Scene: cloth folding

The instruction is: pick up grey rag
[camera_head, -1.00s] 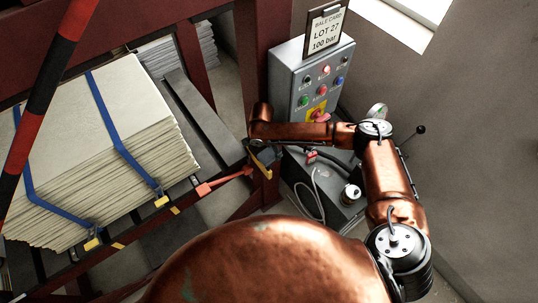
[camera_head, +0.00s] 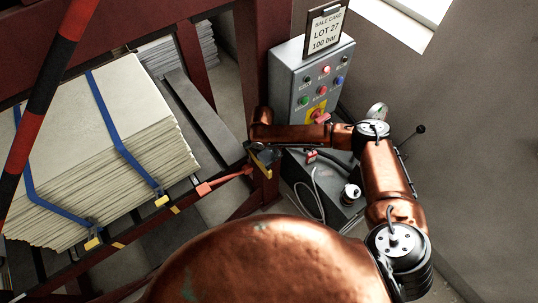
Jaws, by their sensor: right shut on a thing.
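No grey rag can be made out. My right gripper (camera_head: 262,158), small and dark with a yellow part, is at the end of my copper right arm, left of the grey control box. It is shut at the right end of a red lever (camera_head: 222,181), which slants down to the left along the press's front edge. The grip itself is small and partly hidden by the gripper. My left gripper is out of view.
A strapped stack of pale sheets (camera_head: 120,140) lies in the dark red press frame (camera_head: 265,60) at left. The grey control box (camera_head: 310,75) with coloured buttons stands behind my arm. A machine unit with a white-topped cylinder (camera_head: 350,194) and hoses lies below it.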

==

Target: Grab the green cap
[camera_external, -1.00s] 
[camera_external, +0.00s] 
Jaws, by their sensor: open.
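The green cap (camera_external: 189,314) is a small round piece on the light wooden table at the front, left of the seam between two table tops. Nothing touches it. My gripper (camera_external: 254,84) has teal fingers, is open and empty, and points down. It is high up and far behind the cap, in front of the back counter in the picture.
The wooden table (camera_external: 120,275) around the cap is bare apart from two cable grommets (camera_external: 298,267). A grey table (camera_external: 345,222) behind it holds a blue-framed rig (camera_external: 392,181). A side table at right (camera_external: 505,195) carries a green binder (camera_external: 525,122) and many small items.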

---

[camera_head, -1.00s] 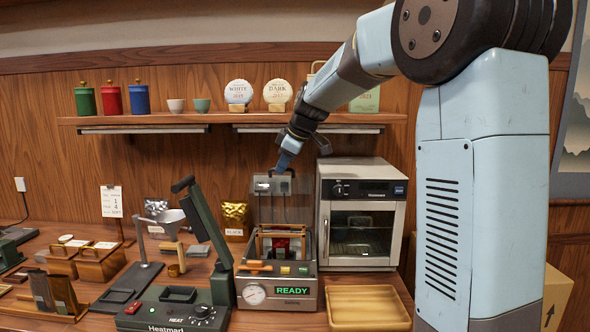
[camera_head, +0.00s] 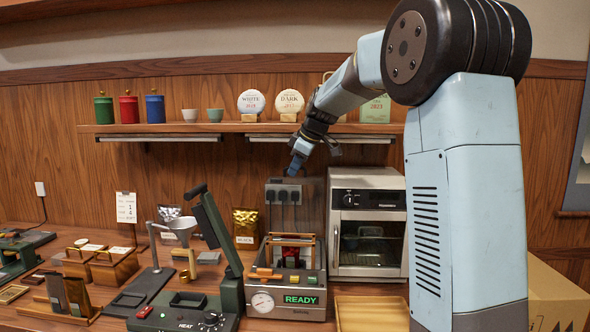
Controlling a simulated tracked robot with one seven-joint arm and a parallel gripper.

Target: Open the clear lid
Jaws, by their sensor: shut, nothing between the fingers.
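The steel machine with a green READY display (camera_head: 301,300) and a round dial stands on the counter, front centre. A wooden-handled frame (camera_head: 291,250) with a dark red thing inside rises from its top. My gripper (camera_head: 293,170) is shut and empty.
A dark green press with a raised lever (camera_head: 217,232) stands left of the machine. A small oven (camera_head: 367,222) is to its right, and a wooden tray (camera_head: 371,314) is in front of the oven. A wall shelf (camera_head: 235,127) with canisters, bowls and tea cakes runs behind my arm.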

▸ Exercise:
From the listing above, collect every line that mentions the word "Target".

▸ Answer to this exercise:
Target: Grab the green cap
Target: Open the clear lid

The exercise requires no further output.